21 Kasım 2009 Cumartesi

Yapraklar.

Bu aktiviteyi oyun grubumuzda da gerçekleştirdik..




Sokaktan dökülen yaprakları topladım. Hava çok yağmurlu olmasaydı bu aktiviteye birlikte yaprak toplayarak başlamak şahane olurdu. Yapraklar kuru değildi zaten ve önce iyice yıkandılar, sokaktan toplantıkları için..Mikrodalga fırında kurutuldular..

Yaprak sepetini masasının üstüne koydum ve ilgilendiği anda "Bak yaprak" dedim. Bunu sıkça tekrarladım.





Sonra ben ufalayarak Rüzgar' a model oldum ve sustum. O kendiliğinden dahil oldu, bu kısım çok önemli,kendi kararlarıyla başladıkları her aktiviteye daha uzun süre konsantre oluyorlar.

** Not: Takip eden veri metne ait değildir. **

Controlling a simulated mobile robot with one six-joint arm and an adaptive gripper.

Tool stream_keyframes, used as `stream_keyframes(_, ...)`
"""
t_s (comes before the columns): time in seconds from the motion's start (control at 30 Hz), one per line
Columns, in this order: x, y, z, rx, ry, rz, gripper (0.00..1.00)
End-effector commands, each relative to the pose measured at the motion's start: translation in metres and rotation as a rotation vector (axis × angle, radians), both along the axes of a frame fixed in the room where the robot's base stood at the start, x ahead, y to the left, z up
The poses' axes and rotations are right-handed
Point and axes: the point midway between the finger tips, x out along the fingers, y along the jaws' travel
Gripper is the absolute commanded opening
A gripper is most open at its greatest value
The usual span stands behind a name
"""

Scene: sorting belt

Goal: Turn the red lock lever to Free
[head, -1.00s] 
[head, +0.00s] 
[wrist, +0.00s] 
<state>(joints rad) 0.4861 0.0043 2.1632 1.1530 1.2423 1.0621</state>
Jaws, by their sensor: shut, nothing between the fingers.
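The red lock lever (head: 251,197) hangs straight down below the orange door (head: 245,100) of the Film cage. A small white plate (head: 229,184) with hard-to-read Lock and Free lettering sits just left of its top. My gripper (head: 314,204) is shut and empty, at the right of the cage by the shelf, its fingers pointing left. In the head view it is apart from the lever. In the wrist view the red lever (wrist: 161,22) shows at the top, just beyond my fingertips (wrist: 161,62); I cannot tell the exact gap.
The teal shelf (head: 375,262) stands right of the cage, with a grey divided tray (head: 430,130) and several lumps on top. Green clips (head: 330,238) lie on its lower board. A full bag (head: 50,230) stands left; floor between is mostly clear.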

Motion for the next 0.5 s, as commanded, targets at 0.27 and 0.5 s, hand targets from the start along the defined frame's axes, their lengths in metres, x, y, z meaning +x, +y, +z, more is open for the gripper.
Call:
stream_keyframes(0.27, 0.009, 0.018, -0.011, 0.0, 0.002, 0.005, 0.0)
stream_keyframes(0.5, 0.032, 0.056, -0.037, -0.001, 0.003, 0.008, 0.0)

En fazla "sen de yapmak ister misin?" diyorum. İlgilenmesse, kaldırıyorum..Böylece kendi seçimlerini yaşıyor..

Ve yaprakları ufalamaya başladı. Çıkan ses çok hoşuna gitti ve "tıt, tıt" diye taklit ettik sesi..





Benim daha önceden, evet o anda değil, müdahele ederdi,onu engelleyip "hayır, ben yapacağım" demem sinir bozucu olurdu, o yüzden daha önceden çizdiğim yaprağı aldık, yardım etmek istediğinde dahil olmasını sağlayarak zemine uhuyu sürdük. Bu arada sürekli konuştum. "Bak, ben buraya da bir yaprak çizdim" dedim sıkça tekrarlayarak.





Sınırları sürekli "yaprağın içine" diyerek gösterdim. Böylece sınırlı boyama ön hazırlığı da olur bu aktivite, ki daha çok var o aşamaya, ve de "iç, dış" kavramları için de bir adım..




Ve sonlandı, saate bakmadım ama ortalama yarım saat, dikkat süresinin daha uzun olmasını beklemiyorum bu aylarda..Bitmeden ilgisini kaybetseydi de bunu erken fark eder, yardım ederek sonu hızlandırırdım . Çünkü başladığı herşeyi bitirmesi gerektiği mesajını şimdiden vermek gerekir..

Bitince çok sevindik beraber, öpüştük hatta?!? Rüzgar ortalığı temizledi, ben gururlandım, gözlerim de doldu..

Külotlu çorap çok yakışıyor değil mi :)


19 Kasım 2009 Perşembe

İlginç



Ayça beni mimlemişti, bayağı da oldu, Rüzgar' a dair 7 "ilginç özellik"..Uzunca bir süre yazamadım çünkü ilginç birşey bulamadım ki..

Çok düşündüm, dert ettim bu post' u yazmayı ve ve ve...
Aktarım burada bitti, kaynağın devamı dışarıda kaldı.